Millsap muss dringend mehr Unterstützung für das Superstar-Duo, das in Spiel 2 55 der 103-Nuggets-Punkte auflegte, liefern, wenn Denver den nächsten Favoriten schocken will - und er eine gute Bewerbung für seine anstehende Free Agency abgeben möchte. Millsaps Vertrag, der ihm in der aktuellen Spielzeit 30 Millionen Dollar einbrachte, läuft nach der Saison aus.

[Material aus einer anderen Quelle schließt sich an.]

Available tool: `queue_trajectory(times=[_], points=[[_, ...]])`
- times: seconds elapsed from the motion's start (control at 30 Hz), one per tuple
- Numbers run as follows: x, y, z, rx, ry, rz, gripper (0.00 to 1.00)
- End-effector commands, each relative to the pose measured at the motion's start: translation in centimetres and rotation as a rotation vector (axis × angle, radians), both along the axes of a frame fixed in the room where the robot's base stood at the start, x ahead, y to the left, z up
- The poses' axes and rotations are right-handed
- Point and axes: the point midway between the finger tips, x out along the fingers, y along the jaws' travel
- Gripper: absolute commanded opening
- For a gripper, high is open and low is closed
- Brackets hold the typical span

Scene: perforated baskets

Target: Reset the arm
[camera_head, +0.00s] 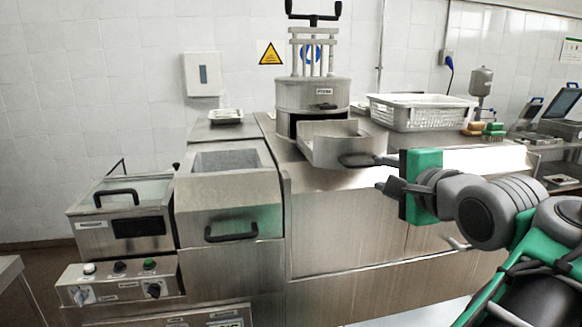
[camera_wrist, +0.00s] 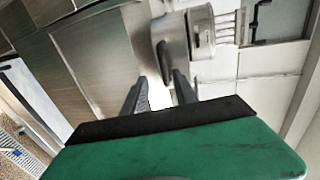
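My gripper (camera_head: 388,183) is at the right of the head view, its green body in front of the steel counter and its dark fingers pointing left. In the wrist view the two fingers (camera_wrist: 160,84) stand apart with a gap between them, and I see nothing held. The curved steel tray (camera_head: 330,151) of the press juts out at the front, with a black handle (camera_head: 358,160) close to the fingers in the picture. I cannot tell whether they touch.
A cylindrical steel press (camera_head: 312,95) stands behind the tray. A white perforated basket (camera_head: 420,118) holds the back of the counter, with sponges (camera_head: 485,130) to its right. A steel basin (camera_head: 228,190) and a lidded fryer-like unit (camera_head: 122,215) stand left. Space in front of the counter looks free.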

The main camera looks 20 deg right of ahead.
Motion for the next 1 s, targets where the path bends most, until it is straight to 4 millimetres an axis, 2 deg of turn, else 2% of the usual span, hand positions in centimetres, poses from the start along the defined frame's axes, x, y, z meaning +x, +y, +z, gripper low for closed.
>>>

Gleichzeitig hofft Head Coach Michael Malone auf mehr Produktion von unter anderem Gary Harris (insgesamt 8 Punkte, 3/13 FG in zwei Spielen vs. LAL). Immerhin war Denver bereits in Spiel 2 nah an einem Erfolg dran - den verhinderte letztlich der irre Buzzer-Beater von AD.
Auf der anderen Seite ist allerdings auch LeBron in den West-Finals noch nicht auf dem Höhepunkt seines Schaffens angekommen (15 Punkte in Spiel 1, 26 Punkte, aber 6 Turnover in Spiel 2). Der King hätte sicherlich nichts dagegen, das nächste Kapitel in Millsaps LeBron-Trauma mit einem Sweep zu beenden.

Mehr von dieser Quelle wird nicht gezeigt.